Thursday, 18 June 2015

Where is my bread?

„Why are you going to Czechoslovakia on Erasmus?“ Firstly, there are two countries: the Czech Republic and Slovakia. Secondly, why not? When I said I have chosen the Czech Republic as my first option for one year abroad, most of the people stared at me. Others told me that beer is so cheap there: „You are going to have great parties!“ Let me remark that this experience is not only about going to pubs and clubs.

„Tram is arriving exactly at 09.37? That is impossible,“ I said to myself. After two weeks I understood the public transport really works in Brno. Trams, buses and trolleybuses (which were strange buses with antennas for me at the beginning) arrive always on time. Besides that, they arrive each five or ten minutes and night buses drive even during the week. In short, the public transport is effective here. I was used to wait for delayed buses and before coming to Czech Republic I have never taken a tram or trolleybus. And it is still funny when I see locals running to catch transport. Come on, you have another one coming in few minutes!

Later I realized Czechs are practical persons not only with transport. When I checked my timetable, I thought there were mistakes. I only had lessons three days per week around two hours. „It is because I am an exchange student“, I guessed. It was quite differnt from my timetable in Spain, four days a week, five hours per day. At Masaryk university you spend less time in the classroom but you have to work more at home. Also lectures are not the same. While here they are based on discussions with colleagues and talking in public, at my home institution I sit and listen to the teacher writing notes about important points. In my point of view, students are more involved in teaching process here.

Even in pubs you can see distinct details. Normally tables are larger so different groups of people can share them. And it surprises me that cutlery is already on the table whereas you do not have napkins. In Spain it is the exact opposite. Lastly, they do not give you bread with your meal here if you do not order it. What seems strange to me taking into account that Czech food usually have sauces. But being shocked about details is also part of Erasmus.

At least for now I only have found one point I do not consider useful – roller blinds. It is true that in the Czech Republic is not as sunny as in my country but still light wakes me up in the mornings. Maybe you would think: „Oh, what a surprise, a Spanish who loves sleeping.“ No I do not follow this stereotype. I just mean that sometimes you need to rest and you cannot make the room completely dark, which used to be a normal thing for me. But to be honest, I think it is just a matter of time. At first I really hated square pillows and now I have discovered a solution – fold them for making a rectangle, as the Spanish pillows are.

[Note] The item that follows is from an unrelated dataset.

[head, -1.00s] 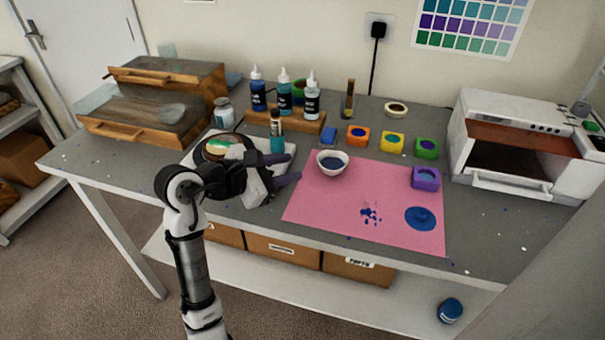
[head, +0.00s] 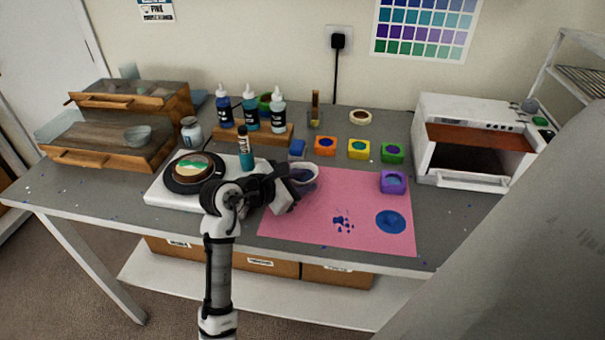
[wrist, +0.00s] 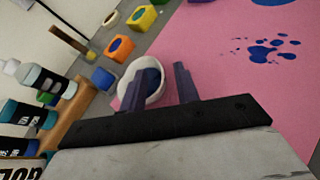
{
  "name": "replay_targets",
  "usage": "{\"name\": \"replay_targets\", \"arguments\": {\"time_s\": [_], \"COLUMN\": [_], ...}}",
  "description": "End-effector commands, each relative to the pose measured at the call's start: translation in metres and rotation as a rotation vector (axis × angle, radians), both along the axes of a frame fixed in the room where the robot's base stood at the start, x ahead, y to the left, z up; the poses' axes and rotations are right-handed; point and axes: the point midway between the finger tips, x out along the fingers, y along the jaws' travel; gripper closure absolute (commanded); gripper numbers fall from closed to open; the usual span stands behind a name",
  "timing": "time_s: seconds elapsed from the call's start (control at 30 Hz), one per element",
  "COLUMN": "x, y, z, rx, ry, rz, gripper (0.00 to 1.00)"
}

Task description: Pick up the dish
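The dish, a small white bowl (head: 306,171) with dark blue inside, sits on the left back part of the pink mat (head: 340,190). My gripper (head: 300,186) is at its near left side and hides part of it in the head view. In the wrist view the dish (wrist: 152,76) shows just beyond the fingertips of my gripper (wrist: 160,84). The two purple-grey fingers are apart with nothing held between them. The left finger overlaps the dish in the picture and the right finger is past its right side; contact cannot be told.
Small coloured molds (head: 358,149) stand behind and right of the dish. Dropper bottles (head: 250,110) stand on a wooden rack at the back. A teal bottle (head: 246,155) is close behind my arm. Blue spills (head: 391,222) mark the mat's right part.

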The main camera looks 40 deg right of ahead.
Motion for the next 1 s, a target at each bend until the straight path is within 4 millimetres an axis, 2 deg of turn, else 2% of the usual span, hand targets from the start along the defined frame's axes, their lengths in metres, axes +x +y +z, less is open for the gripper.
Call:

I could write a book about the culture shock I had when I arrived here. Not only about aspects I did not expect, but also about those which I knew will be different. It is true that there is an opposite lifestyle and culture here in the Czech Republic. During the first days you feel like a stranger. But that is life. There is no place where you are going to find an identical routine. We are different and that is what we need to share for learning from each other. Because it is worthy.